▶ SHORT EXERCISE:
In the listing below, locate the line containing "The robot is"; reproduce that line and all lines that follow it, unchanged.

═════ DATA SECTION

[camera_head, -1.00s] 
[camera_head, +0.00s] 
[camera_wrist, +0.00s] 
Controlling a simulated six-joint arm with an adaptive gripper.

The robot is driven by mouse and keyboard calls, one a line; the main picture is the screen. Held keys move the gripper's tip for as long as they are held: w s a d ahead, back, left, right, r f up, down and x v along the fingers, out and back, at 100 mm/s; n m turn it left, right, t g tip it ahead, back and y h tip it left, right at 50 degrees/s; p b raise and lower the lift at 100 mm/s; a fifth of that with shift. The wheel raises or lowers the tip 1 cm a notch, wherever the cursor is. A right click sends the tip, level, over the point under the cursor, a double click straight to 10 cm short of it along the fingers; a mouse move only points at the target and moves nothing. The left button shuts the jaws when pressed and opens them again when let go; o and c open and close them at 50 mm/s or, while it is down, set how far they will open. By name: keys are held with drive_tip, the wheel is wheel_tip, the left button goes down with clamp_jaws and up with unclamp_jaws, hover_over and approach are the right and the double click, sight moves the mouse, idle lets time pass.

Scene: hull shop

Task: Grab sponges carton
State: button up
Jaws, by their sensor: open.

══════════

▶ ANSWER FOR THIS EXERCISE:
The robot is driven by mouse and keyboard calls, one a line; the main picture is the screen. Held keys move the gripper's tip for as long as they are held: w s a d ahead, back, left, right, r f up, down and x v along the fingers, out and back, at 100 mm/s; n m turn it left, right, t g tip it ahead, back and y h tip it left, right at 50 degrees/s; p b raise and lower the lift at 100 mm/s; a fifth of that with shift. The wheel raises or lowers the tip 1 cm a notch, wherever the cursor is. A right click sends the tip, level, over the point under the cursor, a double click straight to 10 cm short of it along the fingers; a mouse move only points at the target and moves nothing. The left button shuts the jaws when pressed and opens them again when let go; o and c open and close them at 50 mm/s or, while it is down, set how far they will open. By name: keys are held with drive_tip, the wheel is wheel_tip, the left button goes down with clamp_jaws and up with unclamp_jaws, hover_over and approach are the right and the double click, sight moves the mouse, idle lets time pass.

Scene: hull shop

Task: Grab sponges carton
State: button up
Jaws, by their sensor: open.

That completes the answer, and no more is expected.